MOQ vs WebRTC has become one of the most talked-about topics in the live streaming space over the past few months.I’ll share a more detailed blog about this new live streaming technology soon, but first, I’d like to address the latest buzz happening around it. In this blog, I will share the latest industry discussions… Continue reading MOQ vs WebRTC: Why Both Protocols Can And Should Exist In Live Streaming Space In 2025
MOQ vs WebRTC has become one of the most talked-about topics in the live streaming space over the past few months.I’ll share a more detailed blog about this new live streaming technology soon, but first, I’d like to address the latest buzz happening around it. In this blog, I will share the latest industry discussions comparing WebRTC and MOQ, along with my perspective as the co-founder and CEO of Red5, and you will learn why these two protocols aren’t competitors and can coexist in 2025.
Table of Contents
Watch my short talk on this topic on YouTube.
Industry Buzz

Morning coffee with tech industry news.
Cloudflare published a blog post about MOQ in August, describing it as the ultimate solution to all of today’s real-time media transmission challenges. Most of its focus was on comparing MOQ to WebRTC and pointing out everything they could think of that’s bad about WebRTC.

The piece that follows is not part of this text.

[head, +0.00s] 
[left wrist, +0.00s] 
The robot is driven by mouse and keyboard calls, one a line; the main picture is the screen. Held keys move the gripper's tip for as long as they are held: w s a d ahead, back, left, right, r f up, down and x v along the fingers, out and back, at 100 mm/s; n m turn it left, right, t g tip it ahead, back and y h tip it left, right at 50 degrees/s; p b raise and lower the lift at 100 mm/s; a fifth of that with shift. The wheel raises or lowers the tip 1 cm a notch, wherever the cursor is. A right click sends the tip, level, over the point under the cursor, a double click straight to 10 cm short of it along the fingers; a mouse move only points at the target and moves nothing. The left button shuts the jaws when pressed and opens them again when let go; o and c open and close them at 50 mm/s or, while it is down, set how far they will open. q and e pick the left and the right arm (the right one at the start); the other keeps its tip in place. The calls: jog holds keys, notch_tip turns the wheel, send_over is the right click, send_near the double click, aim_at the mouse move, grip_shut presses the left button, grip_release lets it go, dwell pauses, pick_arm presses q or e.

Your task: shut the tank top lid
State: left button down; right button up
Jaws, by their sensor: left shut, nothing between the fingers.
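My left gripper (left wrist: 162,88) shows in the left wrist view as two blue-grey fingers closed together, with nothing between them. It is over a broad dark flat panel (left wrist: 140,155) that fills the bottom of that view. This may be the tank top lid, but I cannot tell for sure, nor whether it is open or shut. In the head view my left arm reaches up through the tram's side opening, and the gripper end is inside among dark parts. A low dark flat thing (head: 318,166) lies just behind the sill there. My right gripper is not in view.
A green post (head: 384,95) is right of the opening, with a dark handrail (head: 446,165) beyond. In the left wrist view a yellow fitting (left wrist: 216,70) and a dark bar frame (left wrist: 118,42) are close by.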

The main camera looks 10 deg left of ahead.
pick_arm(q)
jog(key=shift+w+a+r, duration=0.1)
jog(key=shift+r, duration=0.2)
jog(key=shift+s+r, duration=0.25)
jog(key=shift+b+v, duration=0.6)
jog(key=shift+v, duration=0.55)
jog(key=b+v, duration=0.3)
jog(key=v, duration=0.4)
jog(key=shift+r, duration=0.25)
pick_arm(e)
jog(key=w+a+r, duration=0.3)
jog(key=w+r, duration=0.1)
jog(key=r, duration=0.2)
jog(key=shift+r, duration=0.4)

Philipp Hancke from WebRTCHacks responded with an article titled “Is Everyone Switching to MoQ from WebRTC?.” In his post, Philipp explains that Cloudflare’s piece misrepresents WebRTC by suggesting it is purely a peer-to-peer protocol, overlooking the fact that most real-world deployments (like Red5) rely on server-based SFU architectures. He highlights that WebRTC remains stable, widely used, and proven at scale, while MOQ is still experimental, with limited adoption and inconsistent usage data in Chrome metrics.
Where I think Phillip took a wrong turn was spending a huge amount of time comparing usage numbers of MOQ and WebRTC. This part seemed really misleading to me. Of course MOQ is a very new and emerging protocol, and WebRTC has been around for over a decade and is well established. So, of course the usage of MOQ is tiny with lots of fits and starts, and yes, WebRTC is much larger and steady.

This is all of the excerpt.